So its day two and im going to share sth that like only two ppl know? Not gonna say th name but if you know me, you’ll knw who am talking about. Sad and one-sided love. It broke my heart. Day two of th 30 day challenge, Crush.
I met you in a camp not too long ago. You were shy and didn’t talk much, that was cute. First night of camp, when we got back our phones, you replied texts and called someone. I didn’t knw who but I knew I couldn’t have you. But I wanted to. We snuck out of school, one bunch of us, to get drinks and snack. We all talked on th way back. I like th feeling. Second day Sentosa, I saw th way you looked at me. On th last day of camp, three of us bused home together. You were sitting opposite me. After I alighted th bus, I receive my first text from you. Ecstatic I was.

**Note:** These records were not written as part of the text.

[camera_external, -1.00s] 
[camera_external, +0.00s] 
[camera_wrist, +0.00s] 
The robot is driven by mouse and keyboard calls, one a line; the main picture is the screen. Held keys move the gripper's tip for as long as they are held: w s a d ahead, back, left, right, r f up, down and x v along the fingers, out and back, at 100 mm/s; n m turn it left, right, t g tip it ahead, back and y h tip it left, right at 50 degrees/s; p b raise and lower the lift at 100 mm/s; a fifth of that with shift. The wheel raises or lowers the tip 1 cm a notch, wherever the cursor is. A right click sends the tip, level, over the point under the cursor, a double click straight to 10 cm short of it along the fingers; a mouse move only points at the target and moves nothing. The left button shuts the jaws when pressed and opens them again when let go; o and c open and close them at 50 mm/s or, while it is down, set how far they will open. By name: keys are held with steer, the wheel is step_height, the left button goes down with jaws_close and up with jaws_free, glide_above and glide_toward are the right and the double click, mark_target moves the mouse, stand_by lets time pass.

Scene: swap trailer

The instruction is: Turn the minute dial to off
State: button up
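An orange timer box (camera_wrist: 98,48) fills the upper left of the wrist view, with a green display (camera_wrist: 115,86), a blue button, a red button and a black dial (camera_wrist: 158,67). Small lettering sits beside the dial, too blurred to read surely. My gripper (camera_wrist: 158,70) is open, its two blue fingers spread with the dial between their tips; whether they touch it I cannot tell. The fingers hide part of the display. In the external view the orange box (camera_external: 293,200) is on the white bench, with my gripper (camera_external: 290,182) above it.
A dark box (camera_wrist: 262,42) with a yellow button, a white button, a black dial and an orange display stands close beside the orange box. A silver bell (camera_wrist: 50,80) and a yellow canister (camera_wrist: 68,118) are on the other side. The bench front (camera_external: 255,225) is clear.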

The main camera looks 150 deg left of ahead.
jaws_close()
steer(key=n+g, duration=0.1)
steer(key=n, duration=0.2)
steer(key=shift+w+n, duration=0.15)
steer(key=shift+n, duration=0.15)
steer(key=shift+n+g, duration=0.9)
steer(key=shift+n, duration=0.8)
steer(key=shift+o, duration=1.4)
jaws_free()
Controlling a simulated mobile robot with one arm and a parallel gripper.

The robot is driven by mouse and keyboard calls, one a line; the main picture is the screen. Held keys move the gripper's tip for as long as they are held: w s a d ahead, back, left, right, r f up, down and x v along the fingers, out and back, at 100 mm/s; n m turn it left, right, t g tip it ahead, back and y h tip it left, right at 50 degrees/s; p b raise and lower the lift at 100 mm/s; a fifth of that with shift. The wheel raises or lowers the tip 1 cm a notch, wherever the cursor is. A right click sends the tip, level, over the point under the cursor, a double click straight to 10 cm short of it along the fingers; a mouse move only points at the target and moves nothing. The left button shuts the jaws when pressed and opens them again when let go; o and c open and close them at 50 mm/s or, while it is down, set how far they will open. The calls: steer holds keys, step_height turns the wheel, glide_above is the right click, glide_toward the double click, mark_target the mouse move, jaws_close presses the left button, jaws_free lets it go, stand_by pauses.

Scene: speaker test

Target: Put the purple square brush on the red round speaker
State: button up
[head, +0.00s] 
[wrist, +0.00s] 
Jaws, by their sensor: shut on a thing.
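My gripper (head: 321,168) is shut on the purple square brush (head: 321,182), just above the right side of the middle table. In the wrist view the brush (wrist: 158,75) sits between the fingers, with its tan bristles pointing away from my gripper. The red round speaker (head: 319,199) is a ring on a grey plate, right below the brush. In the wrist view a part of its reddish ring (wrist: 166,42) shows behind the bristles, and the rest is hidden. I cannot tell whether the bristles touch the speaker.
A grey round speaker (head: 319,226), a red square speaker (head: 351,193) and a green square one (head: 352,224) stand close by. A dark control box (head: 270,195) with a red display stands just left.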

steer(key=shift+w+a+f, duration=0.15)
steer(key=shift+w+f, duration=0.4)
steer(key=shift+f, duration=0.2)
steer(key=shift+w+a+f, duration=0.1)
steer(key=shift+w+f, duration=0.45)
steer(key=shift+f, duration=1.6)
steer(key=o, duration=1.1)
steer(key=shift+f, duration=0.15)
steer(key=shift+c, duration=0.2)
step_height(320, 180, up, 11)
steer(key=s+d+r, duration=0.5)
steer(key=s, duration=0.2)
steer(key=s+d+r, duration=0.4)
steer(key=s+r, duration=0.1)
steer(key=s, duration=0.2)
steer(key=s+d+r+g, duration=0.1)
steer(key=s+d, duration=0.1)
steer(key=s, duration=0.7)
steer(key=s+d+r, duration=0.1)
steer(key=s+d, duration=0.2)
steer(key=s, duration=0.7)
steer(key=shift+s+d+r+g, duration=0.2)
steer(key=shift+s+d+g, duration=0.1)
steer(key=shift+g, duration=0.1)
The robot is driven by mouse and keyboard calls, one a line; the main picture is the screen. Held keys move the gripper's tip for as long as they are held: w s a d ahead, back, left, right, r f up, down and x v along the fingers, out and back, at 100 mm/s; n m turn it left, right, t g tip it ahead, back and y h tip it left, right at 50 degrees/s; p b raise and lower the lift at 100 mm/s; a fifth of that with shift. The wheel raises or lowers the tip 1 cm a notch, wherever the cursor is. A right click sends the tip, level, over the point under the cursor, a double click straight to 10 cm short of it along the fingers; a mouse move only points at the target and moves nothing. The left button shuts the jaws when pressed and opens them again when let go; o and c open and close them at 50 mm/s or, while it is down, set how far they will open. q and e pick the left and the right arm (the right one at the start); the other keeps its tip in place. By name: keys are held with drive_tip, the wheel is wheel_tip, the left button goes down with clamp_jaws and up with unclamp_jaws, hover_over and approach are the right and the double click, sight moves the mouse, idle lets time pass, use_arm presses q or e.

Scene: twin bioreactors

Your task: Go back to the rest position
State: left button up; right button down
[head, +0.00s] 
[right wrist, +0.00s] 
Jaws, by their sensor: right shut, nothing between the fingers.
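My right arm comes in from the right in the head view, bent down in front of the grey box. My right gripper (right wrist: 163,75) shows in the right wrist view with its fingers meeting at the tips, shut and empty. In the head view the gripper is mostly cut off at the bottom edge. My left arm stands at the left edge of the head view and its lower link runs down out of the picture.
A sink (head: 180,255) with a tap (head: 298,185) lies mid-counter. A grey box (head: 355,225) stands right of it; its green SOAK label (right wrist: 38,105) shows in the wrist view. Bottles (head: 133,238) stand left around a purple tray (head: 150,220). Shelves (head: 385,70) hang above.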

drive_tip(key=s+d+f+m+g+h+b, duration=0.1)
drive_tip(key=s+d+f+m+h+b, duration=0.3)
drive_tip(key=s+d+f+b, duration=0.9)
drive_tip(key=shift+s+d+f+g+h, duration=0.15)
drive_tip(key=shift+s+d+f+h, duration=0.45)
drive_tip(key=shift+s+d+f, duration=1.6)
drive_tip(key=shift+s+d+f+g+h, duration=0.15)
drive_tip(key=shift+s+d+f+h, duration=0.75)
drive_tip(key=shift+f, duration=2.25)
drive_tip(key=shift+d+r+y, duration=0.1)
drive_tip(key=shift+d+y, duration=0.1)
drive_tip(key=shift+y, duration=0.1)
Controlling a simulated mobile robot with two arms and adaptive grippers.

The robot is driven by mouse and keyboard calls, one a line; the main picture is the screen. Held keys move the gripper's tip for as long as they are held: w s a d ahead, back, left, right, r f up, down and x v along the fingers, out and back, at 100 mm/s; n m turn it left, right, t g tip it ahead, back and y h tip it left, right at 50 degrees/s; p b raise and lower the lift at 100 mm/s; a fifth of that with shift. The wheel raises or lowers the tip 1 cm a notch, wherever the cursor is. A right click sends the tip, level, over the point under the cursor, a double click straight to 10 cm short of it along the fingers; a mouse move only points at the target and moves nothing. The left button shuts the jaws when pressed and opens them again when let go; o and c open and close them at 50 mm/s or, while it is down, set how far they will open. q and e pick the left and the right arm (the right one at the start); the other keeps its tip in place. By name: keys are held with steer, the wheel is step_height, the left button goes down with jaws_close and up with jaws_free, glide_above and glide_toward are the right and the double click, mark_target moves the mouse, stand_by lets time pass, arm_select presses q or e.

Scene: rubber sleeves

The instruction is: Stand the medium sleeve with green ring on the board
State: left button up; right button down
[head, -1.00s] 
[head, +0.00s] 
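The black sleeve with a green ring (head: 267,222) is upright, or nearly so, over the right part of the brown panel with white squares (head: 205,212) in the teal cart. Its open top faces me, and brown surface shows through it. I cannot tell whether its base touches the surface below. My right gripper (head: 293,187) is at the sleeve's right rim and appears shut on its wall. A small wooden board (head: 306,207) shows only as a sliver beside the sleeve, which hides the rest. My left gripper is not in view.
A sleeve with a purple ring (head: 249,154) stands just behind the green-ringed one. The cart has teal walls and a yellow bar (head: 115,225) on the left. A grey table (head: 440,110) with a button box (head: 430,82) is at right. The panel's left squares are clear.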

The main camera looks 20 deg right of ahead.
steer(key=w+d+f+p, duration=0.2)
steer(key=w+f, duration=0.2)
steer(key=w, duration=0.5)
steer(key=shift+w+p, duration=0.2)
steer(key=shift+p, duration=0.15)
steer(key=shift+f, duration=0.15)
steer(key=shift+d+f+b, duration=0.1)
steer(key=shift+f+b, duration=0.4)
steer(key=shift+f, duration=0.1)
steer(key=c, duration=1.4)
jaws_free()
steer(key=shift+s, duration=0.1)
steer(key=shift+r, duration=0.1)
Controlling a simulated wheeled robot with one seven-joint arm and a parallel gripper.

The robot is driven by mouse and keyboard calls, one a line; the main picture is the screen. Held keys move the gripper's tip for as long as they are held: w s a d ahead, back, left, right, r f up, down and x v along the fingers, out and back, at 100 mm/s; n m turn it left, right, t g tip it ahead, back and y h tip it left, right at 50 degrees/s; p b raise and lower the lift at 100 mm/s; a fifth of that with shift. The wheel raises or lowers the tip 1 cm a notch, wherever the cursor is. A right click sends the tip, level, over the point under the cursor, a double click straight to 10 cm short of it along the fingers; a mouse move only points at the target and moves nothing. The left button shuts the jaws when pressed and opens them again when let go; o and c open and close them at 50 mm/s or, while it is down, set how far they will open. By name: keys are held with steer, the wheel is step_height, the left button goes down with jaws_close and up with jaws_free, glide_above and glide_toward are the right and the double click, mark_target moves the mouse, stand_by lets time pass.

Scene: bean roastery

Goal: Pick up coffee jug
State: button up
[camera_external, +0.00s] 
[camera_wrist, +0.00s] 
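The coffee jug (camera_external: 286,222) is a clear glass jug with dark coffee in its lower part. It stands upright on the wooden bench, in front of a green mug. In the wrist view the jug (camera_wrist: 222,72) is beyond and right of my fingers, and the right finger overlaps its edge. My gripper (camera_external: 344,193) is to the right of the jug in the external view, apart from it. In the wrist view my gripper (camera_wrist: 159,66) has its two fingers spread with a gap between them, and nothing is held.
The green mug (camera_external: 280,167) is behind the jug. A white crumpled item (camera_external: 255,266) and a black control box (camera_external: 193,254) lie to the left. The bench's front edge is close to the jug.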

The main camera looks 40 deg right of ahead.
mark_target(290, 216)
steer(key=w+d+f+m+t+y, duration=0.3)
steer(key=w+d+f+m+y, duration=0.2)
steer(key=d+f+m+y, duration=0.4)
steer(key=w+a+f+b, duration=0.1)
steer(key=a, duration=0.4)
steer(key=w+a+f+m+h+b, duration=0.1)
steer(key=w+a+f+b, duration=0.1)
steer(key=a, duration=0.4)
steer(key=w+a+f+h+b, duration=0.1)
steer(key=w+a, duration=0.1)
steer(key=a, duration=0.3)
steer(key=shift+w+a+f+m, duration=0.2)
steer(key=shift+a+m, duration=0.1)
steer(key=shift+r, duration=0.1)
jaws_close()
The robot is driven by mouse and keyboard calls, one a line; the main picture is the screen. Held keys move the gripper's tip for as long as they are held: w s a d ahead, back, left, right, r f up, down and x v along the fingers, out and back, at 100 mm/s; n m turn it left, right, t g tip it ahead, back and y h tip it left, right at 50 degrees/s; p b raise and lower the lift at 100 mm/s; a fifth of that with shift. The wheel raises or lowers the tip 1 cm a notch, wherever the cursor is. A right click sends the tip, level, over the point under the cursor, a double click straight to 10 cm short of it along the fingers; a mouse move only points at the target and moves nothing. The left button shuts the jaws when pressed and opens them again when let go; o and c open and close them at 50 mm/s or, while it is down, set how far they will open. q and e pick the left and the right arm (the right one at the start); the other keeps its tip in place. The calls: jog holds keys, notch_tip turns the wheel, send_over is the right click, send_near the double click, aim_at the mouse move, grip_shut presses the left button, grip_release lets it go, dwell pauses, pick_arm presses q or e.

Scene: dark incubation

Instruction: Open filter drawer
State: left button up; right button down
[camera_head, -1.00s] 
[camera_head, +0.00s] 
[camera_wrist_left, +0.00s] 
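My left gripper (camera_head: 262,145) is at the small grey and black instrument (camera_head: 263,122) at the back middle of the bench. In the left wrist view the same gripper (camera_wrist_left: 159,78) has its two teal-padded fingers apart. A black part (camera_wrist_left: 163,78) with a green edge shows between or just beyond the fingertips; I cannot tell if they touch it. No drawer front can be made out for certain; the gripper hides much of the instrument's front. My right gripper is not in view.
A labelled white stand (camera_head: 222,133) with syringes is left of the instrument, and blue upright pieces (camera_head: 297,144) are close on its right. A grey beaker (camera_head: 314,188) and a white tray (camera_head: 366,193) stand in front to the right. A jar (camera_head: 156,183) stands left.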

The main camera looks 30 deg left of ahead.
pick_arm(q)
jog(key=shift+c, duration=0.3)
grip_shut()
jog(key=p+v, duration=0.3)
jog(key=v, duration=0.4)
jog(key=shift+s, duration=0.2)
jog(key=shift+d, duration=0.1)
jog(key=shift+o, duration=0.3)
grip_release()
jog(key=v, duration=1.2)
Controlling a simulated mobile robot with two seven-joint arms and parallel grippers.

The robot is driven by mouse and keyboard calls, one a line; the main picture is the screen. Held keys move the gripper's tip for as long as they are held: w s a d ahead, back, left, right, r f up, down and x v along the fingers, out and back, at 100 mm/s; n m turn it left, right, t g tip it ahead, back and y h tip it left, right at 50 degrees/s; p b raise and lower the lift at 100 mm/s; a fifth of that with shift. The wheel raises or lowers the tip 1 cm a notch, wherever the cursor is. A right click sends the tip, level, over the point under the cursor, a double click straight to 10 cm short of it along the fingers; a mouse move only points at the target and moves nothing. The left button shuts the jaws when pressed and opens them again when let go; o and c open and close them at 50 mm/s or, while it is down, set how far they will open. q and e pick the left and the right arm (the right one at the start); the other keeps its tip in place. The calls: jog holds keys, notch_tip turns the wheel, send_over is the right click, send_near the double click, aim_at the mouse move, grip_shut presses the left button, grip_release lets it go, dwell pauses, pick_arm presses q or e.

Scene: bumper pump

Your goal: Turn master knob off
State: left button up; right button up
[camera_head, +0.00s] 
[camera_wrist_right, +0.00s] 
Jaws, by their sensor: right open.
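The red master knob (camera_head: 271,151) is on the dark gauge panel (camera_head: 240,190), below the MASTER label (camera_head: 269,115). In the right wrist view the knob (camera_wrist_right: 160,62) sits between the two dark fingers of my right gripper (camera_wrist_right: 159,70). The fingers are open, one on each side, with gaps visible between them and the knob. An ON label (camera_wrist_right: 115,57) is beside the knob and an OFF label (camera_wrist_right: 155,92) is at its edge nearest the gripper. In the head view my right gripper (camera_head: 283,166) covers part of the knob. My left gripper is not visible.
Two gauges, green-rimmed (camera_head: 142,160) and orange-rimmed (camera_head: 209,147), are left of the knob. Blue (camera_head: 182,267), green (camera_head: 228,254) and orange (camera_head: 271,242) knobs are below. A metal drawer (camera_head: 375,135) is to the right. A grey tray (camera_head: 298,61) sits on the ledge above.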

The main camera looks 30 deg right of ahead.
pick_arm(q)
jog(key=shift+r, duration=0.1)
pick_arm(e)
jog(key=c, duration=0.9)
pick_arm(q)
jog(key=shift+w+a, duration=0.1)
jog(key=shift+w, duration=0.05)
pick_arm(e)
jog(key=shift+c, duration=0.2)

We continued texting after that we talked about lots of stuff. I was enjoying every moment. Every text I receive. My heart-o-meter filled up. You made me many promises. Bringing me to club, getting me my first bottle of beer and drinking it with me? I hope you rmb. But I sure hope you meant what you promise. I’ll be waiting for th day you fulfill them and hopefully I’ll get a chance to blog about it.
During FOP, we texted although we were meters apart from each other. Talking about th weird dance we had to learn. Then came day one of school. We met in the morning with yr friend and mine. You ate prata and I drank milo. You guys then changed place to th smokers area. I was shocked. L and K came so I went to get them. While witing for them, I decided to go sch straight frm where we were standing so I got my friend to get my bag and we headed to school without waiting for you.
You knew what I was thinking. I tried to ignore. You lied to me. You texted to try to explain. I gave you one chance to explain, you did. You said that you wanted ppl to treat you differently but frm what I see now, you are acting exactly what you DIDN’T want ppl to see you as. I found out you had a girlf. I was devastated but continued doing what we were doing. I wanted to ask you about it but I felt like I cant. When you fell sick, we msned during class. I was having programming and you just woke up you said something and I was mad happy. You said and I quote, “will i be equilble to be your bf?” Boy, im still waiting for th day.
After you recovered you suddenly said “I want to concentrate on studies”. That was th last text I got frm you. Sad as I was, I emo-ed for weeks. F realize but after awhile he didn’t bothered to ask anymore. N was too far to know what was happening. Couldn’t tell L and K because they will think im stupid. For liking someone which may never liked me back.
You broke up with her but still didn’t talk to me. Soon, you had another girl. It broke my heart. I saw you a couple of times in school. I try not to look. It breaks me down each day I saw you. I want you. Did you know that for my 17th birthday wish, I wished for you? I really thought you were different. I don’t want to be wrong. Don’t prove me wrong.
But you never thought of me. Anyone but me. I know we will never be together. Because, in your eyes, im nobody. And your somebody, will always be another girl.